- **TO BE DONE**
The data below holds a line containing "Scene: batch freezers" and a line containing "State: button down"; please quote exactly those two lines and every line between them, and nothing else.

Robot trajectory data:
------

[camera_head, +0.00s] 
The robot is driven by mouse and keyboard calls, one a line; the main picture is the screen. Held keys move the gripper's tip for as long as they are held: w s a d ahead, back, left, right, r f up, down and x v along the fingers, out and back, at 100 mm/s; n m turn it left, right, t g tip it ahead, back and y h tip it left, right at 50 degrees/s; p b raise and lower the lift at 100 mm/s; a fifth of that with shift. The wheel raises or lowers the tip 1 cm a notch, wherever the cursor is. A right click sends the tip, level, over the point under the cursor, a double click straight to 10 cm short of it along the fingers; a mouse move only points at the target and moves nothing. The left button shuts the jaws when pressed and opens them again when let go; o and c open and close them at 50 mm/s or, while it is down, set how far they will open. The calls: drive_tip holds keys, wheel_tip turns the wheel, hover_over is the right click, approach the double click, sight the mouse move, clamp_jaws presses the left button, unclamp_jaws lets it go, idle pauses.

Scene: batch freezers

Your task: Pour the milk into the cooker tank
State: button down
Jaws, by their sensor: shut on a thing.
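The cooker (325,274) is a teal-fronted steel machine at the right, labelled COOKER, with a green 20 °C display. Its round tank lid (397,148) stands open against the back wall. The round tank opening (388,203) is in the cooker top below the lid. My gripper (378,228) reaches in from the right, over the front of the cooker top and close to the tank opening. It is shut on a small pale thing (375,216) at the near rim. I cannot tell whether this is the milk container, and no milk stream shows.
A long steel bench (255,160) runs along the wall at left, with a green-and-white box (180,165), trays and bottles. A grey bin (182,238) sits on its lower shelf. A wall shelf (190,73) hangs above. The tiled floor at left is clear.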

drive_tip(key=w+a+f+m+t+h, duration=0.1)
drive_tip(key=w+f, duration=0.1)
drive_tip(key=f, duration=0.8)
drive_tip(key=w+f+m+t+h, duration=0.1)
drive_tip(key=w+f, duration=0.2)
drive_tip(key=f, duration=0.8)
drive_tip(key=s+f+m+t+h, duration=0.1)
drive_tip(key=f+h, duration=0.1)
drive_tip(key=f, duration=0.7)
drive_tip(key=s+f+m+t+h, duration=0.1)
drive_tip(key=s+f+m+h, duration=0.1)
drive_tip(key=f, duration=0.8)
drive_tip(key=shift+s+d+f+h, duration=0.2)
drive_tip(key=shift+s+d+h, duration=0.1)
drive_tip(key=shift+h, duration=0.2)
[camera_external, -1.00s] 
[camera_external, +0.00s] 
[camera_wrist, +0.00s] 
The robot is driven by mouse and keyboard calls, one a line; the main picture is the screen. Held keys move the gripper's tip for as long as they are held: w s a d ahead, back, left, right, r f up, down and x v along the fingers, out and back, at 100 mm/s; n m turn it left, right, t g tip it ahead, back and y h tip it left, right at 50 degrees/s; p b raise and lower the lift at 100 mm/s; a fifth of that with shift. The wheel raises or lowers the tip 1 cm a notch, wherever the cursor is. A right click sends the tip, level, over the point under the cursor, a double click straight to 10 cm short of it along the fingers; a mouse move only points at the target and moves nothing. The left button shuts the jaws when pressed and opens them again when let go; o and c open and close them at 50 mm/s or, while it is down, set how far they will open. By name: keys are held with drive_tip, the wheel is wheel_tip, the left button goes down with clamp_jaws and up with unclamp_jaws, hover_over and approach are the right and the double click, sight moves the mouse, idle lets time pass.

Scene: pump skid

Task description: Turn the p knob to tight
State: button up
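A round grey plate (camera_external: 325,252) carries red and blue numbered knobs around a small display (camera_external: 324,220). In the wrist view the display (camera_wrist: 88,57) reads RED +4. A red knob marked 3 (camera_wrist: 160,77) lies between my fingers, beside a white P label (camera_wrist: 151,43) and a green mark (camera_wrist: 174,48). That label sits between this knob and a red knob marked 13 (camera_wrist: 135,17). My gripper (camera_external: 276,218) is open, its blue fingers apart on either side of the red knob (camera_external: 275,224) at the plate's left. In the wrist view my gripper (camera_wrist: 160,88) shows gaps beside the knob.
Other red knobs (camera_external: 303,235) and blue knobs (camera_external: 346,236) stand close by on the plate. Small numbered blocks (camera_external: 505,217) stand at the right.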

------

- **WRITTEN SOLUTION**
Scene: batch freezers

Your task: Pour the milk into the cooker tank
State: button down

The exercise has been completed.